Chapter 7
A cooperative team versus a collaborative team
Problems for a leader
The idea of a group of people combining their skills and knowledge, acting together in cooperative activity under sound management and with a strong leadership is a powerful paradigm. It seems hardly worth even contemplating that there could be a more suitable alternative. However, there are several weaknesses with this kind of organisational structure when it is ported across to the world of the Internet - because it is suited only to relatively stable business environments.
Look again, at the list of eighteen initial assumptions above. Think about how they might affect a leader's duties and responsibilities. Ask yourself the following questions in light of the volatile nature of e-business:
1) How can a leader have a clear and unambiguous vision of the task that is required of a team?
2) How can a leader provide a team with a concise plan, with targets, specific goals and standards for the team members to achieve?
In other words, in e-business situations, leaders will have to lead by the seat of their pants where they will be using strategies of adaptation and reaction rather than predictive planning?
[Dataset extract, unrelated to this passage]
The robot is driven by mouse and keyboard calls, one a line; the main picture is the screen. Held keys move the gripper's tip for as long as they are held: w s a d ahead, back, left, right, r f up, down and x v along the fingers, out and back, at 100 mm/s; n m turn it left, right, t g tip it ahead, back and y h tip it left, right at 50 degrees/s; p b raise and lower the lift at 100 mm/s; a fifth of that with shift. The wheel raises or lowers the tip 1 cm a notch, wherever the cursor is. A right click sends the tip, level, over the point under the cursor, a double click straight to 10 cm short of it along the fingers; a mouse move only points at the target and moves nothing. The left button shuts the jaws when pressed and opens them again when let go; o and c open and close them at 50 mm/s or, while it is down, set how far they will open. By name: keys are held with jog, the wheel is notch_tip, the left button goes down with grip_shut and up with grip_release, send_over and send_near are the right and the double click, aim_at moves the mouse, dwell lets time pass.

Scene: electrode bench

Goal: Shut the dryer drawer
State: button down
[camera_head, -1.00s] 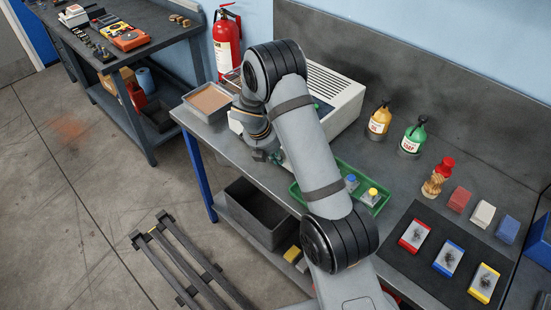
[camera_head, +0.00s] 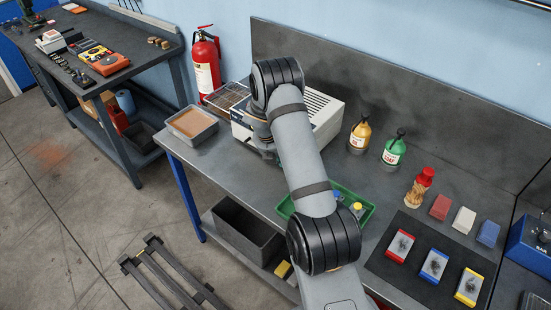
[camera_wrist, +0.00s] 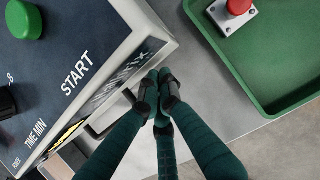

Without a fully detailed plan in place, a leader cannot lead a team according to the accepted definition of an ideal leader.
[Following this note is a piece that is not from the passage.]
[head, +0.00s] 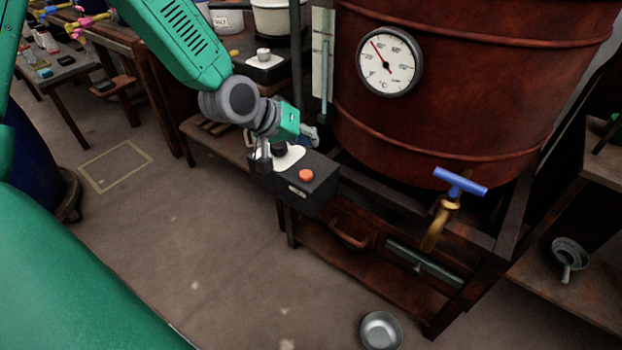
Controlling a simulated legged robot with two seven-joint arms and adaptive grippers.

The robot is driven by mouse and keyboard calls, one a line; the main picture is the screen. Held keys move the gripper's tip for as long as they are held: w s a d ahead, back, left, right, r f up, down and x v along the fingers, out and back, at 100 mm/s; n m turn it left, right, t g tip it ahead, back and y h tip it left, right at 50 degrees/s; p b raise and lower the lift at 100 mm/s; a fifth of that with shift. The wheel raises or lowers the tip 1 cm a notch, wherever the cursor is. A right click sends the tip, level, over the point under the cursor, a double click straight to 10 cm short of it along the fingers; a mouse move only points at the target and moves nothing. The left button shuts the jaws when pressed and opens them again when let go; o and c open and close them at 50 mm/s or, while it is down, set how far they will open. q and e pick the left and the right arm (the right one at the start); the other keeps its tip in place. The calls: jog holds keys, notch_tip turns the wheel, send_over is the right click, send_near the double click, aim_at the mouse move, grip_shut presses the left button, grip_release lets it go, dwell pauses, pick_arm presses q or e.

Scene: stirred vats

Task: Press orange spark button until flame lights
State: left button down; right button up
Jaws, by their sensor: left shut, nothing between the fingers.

The leader is not going to know all the technical and strategic options available to the team and is quite likely to make many errors of judgement. The team leader is also unlikely to be able to keep up with all the possible strategies of competitors, especially if they are taking advantage of new technological developments that the leader is either not familiar with or not aware of. These realities of the digital communication environment will greatly compromise the ability of a leader to be able to exercise firm judgement and provide clear direction.
In the world of e-business, with super fast communication and mass connectivity, competition responds instantly to take advantage of any inefficiencies. Any weaknesses in a managed team will soon show up as an inefficiency and allow the competition to get in. Consider the effect the following will have on the efficiency by which the team leader can function:
1) Rapidly changing technology and varying forms of competition are likely to cause continuously reoccurring mismatches between the knowledge and skills available within a team and the requirements of the competitive market place.
2) Teams as well as individuals can have severe knowledge and skill gaps which neither the team leader nor the members of the team will be aware of.
3) Teams tend to design solutions that suit their own skill and knowledge sets rather than design for optimum efficiency.
4) The ease with which team members can change employment in the environment of the Internet severely compromises the stability of any managed team.
These four realities of the e-business environment will make life very difficult for any leader trying to create a permanent stable team of contented members. With the nature of solutions continuously changing, it will be difficult to separate out inefficiencies, slackness or non cooperation. The team leader will have to adopt a flexible strategy, so, it would be impossible to avoid periods when certain team members are over worked while others are underused. It will be easy for team members to corner technical niches and create personal power bases. Such conditions can cause all kinds of problems, conflicts and frustrations within a team.
The vast variety of knowledge and skills that will be called upon will make it impractical for the leader to provide adequate coaching or lead by example. With a constant need to take new directions, concentrate on new priorities, react swiftly to new technology and competitive moves, how can a leader provide team members with a sense of security when the leaders is probably even doubting his or her own?
Unless the leader picks a team who are not using the Internet to enhance their knowledge and skills (a fatal mistake), the individual members of the team will have much greater knowledge in some areas than the leader. This ability of team members to so easily gain knowledge and experience by way of the Internet can create considerable imbalances in a team. A conscientious team member can very quickly become highly proficient in a specific area and see themselves as being specially valuable to the group for which they will need some form of recognition of compensation.
As discussed in a previous chapter, exceptional expertise in one area often sees specialists assuming they have exceptional capabilities in other areas and this can easily lead to them challenging each others views if a direction is not clear; perhaps even challenging the views and authority of the leader.
A leader faced with conflicting views from specialists in different areas where he or she has limited knowledge is not in an enviable situation. Decisions have to be made and if a team member feels their expert views are being ignored they can become disgruntled. Teams can easily break up into factions if the team leader cannot assert authority, but, because a team leader is certain to have knowledge gaps, such authority cannot be strictly enforced without causing animosity.
It may well be that a team leader, seeking to build a cooperative team in the conventional way, might have to make a choice between a team of people that lacked personal drive to use the Internet for self improvement or try to create a team of high achievers that are actively using the Web and risk creating a team of prima Donnas.
A very eligible bachelor I knew was once asked why he seemed to always be attracted by unattractive looking females. His answer: "They don't get stolen off of me as frequently as the attractive ones". This neatly sums up the problem that many team builders face: the more capable and expert their team members, the more likelihood of them being poached by another team. Worsening this situation: any lack of appreciation - real or imagined - detected by a team member can easily bring about a defection.
It does seem therefore, that the environment of the Internet with its massive connectivity could be a team leader's worst nightmare - even though they may be a perfect team leader in the conventional sense.